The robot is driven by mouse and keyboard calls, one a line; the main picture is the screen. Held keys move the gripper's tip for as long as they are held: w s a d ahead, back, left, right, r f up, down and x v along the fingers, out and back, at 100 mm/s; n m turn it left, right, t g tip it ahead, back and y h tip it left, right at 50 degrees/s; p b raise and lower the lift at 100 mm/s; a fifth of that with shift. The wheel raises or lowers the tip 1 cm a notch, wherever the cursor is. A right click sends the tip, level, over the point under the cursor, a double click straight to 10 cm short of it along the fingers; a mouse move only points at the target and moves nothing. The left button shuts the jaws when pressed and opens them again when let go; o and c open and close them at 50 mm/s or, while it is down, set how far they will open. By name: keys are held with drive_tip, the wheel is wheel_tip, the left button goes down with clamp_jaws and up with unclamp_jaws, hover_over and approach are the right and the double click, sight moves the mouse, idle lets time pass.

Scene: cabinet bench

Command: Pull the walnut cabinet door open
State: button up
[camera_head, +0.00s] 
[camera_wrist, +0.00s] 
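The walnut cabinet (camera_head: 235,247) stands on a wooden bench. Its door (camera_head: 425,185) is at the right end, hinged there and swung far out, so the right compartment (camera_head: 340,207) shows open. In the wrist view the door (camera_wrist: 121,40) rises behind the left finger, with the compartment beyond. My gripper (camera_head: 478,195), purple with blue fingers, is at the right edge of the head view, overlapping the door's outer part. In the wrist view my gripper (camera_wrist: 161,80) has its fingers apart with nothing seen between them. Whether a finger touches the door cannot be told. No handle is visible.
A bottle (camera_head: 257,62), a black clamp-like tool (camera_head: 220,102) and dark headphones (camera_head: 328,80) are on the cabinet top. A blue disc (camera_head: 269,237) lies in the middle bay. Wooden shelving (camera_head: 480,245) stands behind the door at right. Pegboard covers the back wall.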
· · · · · · ·
## What to work on
Using the listing above, return all lines where the word "button" occurs.

## Complete answer
The robot is driven by mouse and keyboard calls, one a line; the main picture is the screen. Held keys move the gripper's tip for as long as they are held: w s a d ahead, back, left, right, r f up, down and x v along the fingers, out and back, at 100 mm/s; n m turn it left, right, t g tip it ahead, back and y h tip it left, right at 50 degrees/s; p b raise and lower the lift at 100 mm/s; a fifth of that with shift. The wheel raises or lowers the tip 1 cm a notch, wherever the cursor is. A right click sends the tip, level, over the point under the cursor, a double click straight to 10 cm short of it along the fingers; a mouse move only points at the target and moves nothing. The left button shuts the jaws when pressed and opens them again when let go; o and c open and close them at 50 mm/s or, while it is down, set how far they will open. By name: keys are held with drive_tip, the wheel is wheel_tip, the left button goes down with clamp_jaws and up with unclamp_jaws, hover_over and approach are the right and the double click, sight moves the mouse, idle lets time pass.
State: button up

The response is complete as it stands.